» Exercise directions
Each line from the one containing "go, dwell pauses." through the one containing "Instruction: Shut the" is to be retyped exactly, both end lines included, and all other lines left out.

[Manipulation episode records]
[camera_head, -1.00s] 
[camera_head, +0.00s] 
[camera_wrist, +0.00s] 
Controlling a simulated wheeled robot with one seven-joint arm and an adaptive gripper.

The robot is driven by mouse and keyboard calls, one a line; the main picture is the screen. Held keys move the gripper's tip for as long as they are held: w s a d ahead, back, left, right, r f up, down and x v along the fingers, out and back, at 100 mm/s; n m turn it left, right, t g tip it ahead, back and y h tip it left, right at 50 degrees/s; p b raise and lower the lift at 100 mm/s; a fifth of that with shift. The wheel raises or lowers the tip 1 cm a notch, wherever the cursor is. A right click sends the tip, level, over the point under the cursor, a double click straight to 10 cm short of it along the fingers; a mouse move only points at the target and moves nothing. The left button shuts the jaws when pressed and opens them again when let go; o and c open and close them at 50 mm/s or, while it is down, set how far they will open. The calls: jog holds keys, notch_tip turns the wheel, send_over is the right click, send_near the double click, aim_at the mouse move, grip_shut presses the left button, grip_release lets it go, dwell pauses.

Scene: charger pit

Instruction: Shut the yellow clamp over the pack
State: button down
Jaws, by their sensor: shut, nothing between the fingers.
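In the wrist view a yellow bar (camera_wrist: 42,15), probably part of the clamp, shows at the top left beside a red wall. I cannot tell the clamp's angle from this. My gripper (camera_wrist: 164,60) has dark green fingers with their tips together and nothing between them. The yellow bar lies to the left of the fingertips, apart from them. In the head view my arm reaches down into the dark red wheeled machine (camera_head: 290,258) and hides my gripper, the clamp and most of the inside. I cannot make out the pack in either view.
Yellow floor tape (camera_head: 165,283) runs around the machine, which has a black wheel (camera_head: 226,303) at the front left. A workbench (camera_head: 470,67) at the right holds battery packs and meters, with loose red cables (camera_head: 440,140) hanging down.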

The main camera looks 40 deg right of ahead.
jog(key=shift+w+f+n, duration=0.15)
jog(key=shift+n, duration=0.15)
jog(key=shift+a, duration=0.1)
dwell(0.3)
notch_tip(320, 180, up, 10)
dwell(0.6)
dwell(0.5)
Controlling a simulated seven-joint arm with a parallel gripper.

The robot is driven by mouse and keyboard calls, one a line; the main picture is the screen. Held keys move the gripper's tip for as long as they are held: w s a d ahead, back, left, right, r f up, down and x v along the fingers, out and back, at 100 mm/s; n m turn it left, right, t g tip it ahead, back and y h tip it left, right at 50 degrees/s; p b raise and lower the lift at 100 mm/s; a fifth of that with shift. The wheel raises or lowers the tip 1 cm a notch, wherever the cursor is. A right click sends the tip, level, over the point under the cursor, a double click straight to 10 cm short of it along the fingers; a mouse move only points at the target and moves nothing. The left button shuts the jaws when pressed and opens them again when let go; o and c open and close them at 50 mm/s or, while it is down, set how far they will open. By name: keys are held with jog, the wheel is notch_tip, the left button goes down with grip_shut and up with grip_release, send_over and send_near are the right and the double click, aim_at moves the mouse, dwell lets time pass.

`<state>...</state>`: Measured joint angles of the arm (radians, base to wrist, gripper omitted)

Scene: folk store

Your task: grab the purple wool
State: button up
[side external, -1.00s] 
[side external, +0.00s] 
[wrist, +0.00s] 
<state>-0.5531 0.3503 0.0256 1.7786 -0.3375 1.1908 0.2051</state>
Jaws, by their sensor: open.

» Answer to the exercise
The robot is driven by mouse and keyboard calls, one a line; the main picture is the screen. Held keys move the gripper's tip for as long as they are held: w s a d ahead, back, left, right, r f up, down and x v along the fingers, out and back, at 100 mm/s; n m turn it left, right, t g tip it ahead, back and y h tip it left, right at 50 degrees/s; p b raise and lower the lift at 100 mm/s; a fifth of that with shift. The wheel raises or lowers the tip 1 cm a notch, wherever the cursor is. A right click sends the tip, level, over the point under the cursor, a double click straight to 10 cm short of it along the fingers; a mouse move only points at the target and moves nothing. The left button shuts the jaws when pressed and opens them again when let go; o and c open and close them at 50 mm/s or, while it is down, set how far they will open. The calls: jog holds keys, notch_tip turns the wheel, send_over is the right click, send_near the double click, aim_at the mouse move, grip_shut presses the left button, grip_release lets it go, dwell pauses.

Scene: charger pit

Instruction: Shut the yellow clamp over the pack

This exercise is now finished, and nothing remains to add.